Trial counsel has a duty to investigate. McFarland v. State, 928 S.W.2d 482, 501 (Tex. Crim. App. 1996) (citing Strickland, 466 U.S. at 691, 104 S. Ct. at 2066). However, counsel’s investigation can be limited to determining that an investigation is not necessary. Id. A trial counsel’s decision not to investigate is reviewed for “reasonableness in all the circumstances, applying a heavy measure of deference to counsel’s judgments.” Id. (quoting Strickland, 466 U.S. at 691, 104 S. Ct. at 2066). A conviction will not be reversed “unless the consequence of the failure to investigate ‘is that the only viable defense available to the accused is not advanced.’” Id. (quoting Ex parte Duffy, 607 S.W.2d 507, 517 (Tex. Crim. App. 1980)). There must also be a “reasonable probability that, but for counsel’s [failure to advance the defense], the result of the proceeding would have been different.” Id. (quoting Strickland, 466 U.S. at 694, 104 S. Ct. at 2068).
The State argues that there is nothing in the record to suggest that appellant’s trial counsel did not investigate. We agree.

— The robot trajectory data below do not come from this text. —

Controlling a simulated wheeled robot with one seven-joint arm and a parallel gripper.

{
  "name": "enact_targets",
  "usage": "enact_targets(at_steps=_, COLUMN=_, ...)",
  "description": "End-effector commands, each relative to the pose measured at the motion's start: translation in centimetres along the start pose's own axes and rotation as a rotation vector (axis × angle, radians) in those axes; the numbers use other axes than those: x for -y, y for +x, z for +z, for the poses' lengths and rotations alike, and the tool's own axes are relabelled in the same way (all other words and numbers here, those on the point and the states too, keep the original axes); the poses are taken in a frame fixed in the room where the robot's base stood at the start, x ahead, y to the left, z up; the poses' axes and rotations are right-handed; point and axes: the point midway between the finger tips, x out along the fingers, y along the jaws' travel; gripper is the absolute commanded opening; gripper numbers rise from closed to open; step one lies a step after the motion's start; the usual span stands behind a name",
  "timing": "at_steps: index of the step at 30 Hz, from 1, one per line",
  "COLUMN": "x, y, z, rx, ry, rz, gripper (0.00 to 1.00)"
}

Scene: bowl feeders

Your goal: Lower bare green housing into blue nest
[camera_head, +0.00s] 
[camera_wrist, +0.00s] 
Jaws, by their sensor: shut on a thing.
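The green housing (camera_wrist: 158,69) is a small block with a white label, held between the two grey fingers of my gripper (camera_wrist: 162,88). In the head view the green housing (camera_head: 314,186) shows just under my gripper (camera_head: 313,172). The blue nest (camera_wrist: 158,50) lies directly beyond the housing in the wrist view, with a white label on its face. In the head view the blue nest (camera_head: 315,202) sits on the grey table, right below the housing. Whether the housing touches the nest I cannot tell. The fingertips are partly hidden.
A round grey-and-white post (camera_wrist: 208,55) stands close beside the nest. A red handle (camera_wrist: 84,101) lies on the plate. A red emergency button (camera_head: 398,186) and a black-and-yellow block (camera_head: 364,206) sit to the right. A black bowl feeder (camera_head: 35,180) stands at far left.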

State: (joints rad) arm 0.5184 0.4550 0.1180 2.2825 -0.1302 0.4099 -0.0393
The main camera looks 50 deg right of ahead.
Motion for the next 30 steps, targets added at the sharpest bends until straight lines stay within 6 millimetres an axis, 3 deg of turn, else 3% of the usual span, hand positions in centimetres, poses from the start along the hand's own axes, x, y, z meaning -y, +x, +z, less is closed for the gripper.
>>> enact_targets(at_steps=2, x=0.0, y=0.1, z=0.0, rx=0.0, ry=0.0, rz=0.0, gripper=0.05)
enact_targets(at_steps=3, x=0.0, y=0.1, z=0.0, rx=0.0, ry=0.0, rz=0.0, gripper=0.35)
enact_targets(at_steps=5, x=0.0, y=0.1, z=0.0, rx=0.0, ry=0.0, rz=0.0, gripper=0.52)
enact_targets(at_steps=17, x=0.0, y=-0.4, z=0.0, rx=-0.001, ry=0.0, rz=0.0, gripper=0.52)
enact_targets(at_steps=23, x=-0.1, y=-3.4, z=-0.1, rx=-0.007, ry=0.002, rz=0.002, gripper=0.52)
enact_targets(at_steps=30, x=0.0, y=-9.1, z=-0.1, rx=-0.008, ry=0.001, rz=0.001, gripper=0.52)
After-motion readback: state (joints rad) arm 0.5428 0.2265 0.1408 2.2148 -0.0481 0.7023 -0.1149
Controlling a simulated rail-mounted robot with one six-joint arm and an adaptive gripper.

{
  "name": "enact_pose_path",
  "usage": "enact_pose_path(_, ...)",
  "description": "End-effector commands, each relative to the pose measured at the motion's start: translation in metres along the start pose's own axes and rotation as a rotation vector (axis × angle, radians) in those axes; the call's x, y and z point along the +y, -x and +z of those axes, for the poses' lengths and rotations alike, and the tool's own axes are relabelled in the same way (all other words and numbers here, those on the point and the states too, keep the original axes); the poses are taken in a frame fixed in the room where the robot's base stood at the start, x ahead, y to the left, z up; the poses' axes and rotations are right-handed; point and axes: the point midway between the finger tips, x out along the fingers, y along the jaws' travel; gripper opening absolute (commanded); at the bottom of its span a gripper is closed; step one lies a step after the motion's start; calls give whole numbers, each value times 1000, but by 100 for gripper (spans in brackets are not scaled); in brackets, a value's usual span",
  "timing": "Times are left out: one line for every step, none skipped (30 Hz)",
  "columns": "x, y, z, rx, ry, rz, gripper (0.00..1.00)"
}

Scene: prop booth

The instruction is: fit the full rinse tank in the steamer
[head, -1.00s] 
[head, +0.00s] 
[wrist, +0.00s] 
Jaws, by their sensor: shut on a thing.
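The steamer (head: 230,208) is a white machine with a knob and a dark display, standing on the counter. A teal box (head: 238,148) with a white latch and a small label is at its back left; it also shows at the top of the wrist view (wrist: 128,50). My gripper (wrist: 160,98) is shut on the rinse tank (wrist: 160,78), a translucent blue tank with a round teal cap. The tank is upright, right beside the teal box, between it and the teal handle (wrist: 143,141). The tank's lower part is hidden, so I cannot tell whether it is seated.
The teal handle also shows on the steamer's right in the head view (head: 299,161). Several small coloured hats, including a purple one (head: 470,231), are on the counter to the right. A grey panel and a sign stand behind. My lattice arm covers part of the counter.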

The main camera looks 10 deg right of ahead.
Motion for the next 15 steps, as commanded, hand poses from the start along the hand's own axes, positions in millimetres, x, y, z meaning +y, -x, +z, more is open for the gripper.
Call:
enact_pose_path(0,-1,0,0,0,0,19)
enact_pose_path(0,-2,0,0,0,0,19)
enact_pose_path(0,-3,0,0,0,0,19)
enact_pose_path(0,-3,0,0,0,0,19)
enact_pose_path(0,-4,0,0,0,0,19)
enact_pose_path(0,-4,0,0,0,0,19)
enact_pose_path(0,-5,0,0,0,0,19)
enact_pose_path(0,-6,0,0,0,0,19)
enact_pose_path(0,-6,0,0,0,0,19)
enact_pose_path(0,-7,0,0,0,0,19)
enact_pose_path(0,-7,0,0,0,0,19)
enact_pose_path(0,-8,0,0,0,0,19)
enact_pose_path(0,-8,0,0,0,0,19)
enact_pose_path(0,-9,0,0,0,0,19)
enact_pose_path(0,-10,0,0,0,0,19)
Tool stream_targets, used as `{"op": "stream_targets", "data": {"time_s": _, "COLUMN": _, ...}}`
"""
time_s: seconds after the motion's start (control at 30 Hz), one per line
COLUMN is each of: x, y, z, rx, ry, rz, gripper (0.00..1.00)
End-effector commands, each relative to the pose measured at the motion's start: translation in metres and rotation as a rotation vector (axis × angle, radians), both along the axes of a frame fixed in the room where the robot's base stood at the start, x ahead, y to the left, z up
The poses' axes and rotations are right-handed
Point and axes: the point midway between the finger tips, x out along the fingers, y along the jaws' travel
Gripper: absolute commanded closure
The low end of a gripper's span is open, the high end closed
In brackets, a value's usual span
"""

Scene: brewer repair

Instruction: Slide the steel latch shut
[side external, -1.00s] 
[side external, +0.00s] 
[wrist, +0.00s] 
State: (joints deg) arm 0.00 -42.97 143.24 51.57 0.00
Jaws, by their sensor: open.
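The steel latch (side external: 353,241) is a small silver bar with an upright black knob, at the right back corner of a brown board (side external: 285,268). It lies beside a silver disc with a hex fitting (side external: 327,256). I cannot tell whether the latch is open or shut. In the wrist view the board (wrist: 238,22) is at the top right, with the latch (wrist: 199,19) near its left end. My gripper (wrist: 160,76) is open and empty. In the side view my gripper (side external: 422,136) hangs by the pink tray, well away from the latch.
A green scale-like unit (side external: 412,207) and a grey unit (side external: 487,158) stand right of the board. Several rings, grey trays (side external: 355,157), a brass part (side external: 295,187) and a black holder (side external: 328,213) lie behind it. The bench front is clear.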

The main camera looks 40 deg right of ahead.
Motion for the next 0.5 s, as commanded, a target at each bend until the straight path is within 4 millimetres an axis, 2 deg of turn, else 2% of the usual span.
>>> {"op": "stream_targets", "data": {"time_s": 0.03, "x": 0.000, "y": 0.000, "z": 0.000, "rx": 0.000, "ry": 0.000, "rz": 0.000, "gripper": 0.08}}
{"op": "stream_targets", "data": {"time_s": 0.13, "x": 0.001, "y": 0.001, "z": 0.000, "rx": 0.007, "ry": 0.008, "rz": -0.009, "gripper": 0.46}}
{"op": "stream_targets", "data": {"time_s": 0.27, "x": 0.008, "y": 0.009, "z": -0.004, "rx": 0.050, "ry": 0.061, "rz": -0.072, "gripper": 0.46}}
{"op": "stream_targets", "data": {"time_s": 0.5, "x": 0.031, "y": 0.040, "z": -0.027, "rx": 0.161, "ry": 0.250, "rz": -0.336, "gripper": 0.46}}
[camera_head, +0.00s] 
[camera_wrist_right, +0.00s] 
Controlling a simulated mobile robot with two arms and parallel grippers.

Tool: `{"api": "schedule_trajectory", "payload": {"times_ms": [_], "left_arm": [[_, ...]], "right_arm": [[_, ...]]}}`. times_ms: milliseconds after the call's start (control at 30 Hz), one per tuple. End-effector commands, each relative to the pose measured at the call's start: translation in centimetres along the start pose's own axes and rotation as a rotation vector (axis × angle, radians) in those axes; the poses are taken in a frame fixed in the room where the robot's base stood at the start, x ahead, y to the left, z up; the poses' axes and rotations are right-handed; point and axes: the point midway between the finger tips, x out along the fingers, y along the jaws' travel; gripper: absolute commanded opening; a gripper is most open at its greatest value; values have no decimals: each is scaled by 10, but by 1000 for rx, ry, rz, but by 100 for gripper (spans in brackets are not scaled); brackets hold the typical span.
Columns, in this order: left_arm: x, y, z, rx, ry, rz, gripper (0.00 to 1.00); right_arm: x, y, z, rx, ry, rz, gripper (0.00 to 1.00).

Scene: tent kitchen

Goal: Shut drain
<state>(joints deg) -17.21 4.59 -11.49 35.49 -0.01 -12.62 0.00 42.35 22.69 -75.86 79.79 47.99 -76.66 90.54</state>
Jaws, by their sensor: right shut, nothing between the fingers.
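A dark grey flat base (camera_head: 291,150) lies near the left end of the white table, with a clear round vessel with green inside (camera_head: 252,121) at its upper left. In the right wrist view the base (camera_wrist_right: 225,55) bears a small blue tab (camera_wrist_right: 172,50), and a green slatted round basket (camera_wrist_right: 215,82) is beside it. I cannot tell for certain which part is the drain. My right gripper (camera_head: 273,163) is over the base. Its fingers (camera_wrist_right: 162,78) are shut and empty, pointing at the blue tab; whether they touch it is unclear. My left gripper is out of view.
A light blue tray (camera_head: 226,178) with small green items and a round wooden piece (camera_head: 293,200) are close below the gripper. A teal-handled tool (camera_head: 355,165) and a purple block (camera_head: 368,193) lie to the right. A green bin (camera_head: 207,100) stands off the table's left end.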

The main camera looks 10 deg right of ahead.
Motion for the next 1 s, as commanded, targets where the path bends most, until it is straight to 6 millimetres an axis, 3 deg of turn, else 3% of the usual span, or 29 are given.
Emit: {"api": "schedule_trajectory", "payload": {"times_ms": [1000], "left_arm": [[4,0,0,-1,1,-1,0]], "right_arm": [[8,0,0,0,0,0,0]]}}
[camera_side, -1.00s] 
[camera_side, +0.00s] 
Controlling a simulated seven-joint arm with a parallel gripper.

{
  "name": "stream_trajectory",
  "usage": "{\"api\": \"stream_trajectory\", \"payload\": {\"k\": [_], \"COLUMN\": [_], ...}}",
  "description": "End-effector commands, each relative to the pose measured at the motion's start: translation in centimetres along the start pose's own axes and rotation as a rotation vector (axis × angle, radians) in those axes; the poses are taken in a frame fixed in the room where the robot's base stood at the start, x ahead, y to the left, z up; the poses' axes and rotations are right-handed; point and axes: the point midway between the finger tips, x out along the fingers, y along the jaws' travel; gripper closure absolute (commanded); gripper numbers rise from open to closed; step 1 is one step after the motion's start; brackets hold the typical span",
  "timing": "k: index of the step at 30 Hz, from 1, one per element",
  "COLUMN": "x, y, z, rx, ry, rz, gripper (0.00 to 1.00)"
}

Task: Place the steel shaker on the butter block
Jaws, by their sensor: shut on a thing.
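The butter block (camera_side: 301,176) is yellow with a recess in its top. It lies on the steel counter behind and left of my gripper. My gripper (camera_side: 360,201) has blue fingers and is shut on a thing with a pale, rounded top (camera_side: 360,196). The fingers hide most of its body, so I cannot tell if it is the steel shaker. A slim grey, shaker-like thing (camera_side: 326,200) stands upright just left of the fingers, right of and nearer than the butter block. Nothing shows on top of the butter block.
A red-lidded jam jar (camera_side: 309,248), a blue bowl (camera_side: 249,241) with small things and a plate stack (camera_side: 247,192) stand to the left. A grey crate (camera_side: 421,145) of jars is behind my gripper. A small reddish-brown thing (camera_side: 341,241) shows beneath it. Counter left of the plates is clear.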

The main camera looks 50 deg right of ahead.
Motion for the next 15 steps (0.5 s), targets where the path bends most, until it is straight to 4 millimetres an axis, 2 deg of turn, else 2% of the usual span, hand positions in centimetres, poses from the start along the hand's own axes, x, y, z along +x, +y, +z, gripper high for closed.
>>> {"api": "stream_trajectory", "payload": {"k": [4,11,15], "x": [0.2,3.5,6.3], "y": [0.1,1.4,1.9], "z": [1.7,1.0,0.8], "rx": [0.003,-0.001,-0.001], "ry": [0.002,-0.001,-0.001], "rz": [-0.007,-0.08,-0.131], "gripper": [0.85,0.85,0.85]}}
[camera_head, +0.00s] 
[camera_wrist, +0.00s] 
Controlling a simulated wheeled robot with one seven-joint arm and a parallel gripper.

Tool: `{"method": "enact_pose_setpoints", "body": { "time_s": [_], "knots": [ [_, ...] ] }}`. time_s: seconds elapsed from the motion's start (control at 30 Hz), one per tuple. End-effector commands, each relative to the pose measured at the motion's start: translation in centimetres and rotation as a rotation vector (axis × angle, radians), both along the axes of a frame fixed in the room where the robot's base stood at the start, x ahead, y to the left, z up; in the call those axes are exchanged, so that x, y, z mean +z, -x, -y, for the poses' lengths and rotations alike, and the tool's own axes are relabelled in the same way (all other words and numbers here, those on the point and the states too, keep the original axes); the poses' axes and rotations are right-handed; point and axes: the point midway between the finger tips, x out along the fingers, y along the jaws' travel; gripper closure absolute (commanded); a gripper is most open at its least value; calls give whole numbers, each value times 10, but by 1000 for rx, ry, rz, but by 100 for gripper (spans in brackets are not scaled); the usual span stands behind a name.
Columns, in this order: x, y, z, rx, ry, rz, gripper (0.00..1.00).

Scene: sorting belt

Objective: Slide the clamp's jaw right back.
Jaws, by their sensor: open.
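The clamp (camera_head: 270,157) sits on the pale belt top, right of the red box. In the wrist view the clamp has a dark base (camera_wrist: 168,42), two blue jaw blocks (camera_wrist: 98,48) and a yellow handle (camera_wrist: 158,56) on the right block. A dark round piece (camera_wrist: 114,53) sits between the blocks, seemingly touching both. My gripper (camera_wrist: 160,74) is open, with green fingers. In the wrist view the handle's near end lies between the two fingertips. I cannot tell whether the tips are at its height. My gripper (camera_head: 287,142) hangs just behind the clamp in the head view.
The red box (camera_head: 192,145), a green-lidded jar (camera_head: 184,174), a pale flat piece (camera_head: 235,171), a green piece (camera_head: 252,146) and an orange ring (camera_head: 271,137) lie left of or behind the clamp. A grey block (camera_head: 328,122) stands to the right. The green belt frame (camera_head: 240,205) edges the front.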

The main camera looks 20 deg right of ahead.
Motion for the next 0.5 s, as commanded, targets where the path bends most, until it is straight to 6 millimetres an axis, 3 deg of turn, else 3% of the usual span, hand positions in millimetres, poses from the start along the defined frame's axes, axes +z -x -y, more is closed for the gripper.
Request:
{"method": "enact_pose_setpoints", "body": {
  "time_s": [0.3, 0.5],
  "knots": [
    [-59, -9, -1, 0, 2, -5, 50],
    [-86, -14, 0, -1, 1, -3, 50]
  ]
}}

We hold that appellant’s second point of error presents no arguable ground on appeal.
Conclusion
We have carefully reviewed the record, counsel’s brief, appellant’s pro se response, and the State’s brief. We conclude that this appeal is frivolous, and that appellant has not identified a truly arguable ground on appeal.
We grant counsel’s motion to withdraw. See Stephens v. State, 35 S.W.3d 770, 771 (Tex. App.—Houston [1st Dist.] 2000, no pet.).
We affirm the trial court’s judgment.
Evelyn V. Keyes
Justice
Panel consists of Justices Taft, Keyes, and Hanks.
Do not publish. Tex. R. App. P. 47.2(b).